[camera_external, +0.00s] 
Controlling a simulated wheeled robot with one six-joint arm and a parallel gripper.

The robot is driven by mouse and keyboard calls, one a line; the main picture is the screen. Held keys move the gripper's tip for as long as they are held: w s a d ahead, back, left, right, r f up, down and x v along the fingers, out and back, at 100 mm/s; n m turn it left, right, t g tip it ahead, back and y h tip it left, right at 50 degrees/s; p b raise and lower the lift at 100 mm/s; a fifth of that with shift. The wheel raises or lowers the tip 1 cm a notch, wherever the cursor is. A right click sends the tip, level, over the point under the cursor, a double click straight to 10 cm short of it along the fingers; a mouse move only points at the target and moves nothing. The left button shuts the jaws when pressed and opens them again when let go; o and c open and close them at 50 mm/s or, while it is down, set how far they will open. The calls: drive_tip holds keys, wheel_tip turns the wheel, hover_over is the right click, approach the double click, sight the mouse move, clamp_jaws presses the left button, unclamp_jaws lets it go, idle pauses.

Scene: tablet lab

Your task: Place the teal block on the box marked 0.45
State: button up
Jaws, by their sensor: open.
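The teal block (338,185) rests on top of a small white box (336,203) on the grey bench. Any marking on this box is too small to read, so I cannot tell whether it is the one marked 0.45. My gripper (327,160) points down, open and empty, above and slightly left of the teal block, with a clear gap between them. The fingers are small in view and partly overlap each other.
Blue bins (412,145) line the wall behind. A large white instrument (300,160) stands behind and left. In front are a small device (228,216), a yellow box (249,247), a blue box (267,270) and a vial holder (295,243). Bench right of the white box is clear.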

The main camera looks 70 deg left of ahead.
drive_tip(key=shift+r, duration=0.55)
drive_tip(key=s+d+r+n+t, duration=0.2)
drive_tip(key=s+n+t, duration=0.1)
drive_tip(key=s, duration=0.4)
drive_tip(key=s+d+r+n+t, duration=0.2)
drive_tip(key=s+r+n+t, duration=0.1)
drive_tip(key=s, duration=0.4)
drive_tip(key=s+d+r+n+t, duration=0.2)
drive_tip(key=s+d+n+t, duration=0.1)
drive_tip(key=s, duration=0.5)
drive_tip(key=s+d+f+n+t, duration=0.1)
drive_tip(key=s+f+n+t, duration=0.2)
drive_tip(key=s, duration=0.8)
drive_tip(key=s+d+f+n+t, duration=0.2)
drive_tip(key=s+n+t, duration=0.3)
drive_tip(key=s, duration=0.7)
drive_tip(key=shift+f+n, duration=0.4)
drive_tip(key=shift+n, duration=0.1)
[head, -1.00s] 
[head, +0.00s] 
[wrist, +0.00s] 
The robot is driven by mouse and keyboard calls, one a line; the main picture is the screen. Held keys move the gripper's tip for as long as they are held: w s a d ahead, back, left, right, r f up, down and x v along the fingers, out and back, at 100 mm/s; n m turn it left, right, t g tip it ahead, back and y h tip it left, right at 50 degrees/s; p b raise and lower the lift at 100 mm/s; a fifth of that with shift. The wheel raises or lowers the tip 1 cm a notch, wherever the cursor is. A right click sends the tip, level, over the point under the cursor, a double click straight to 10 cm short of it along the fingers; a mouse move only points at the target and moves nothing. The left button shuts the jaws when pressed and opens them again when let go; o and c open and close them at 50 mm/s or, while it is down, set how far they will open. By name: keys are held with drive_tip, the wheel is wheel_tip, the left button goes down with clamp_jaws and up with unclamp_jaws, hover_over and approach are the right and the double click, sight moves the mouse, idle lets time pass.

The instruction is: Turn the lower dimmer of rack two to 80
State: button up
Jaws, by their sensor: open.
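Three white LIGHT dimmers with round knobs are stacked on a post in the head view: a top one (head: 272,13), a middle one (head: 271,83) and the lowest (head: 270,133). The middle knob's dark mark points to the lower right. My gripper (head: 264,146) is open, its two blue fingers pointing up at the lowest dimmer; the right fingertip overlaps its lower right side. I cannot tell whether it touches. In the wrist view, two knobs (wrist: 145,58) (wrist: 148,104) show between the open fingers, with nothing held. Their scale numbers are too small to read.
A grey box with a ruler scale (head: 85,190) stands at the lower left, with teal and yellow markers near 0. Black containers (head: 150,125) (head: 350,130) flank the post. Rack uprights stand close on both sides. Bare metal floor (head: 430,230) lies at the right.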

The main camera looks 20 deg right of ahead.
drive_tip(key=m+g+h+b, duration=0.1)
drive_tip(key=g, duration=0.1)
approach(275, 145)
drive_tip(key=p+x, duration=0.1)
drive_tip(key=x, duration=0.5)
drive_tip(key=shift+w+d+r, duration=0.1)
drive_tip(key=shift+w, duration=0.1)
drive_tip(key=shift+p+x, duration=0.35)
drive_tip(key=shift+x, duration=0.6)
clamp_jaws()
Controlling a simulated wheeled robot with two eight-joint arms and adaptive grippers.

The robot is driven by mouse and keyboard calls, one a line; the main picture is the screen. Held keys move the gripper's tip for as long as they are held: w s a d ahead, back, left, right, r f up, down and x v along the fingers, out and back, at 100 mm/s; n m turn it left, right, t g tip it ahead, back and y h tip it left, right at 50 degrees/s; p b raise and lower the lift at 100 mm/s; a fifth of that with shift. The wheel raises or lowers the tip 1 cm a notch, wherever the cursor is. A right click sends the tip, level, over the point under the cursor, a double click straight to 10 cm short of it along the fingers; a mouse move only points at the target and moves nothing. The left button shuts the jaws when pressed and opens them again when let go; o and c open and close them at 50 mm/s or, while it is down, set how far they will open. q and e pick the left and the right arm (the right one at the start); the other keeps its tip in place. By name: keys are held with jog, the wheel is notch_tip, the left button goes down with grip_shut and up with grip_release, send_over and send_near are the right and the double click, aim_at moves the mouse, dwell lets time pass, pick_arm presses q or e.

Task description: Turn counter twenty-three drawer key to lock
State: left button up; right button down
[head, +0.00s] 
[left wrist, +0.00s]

TASK DESCRIPTION:
Using the records given above, list every line that includes the word "Controlling".

THE REPLY:
Controlling a simulated wheeled robot with one six-joint arm and a parallel gripper.
Controlling a simulated wheeled robot with two eight-joint arms and adaptive grippers.

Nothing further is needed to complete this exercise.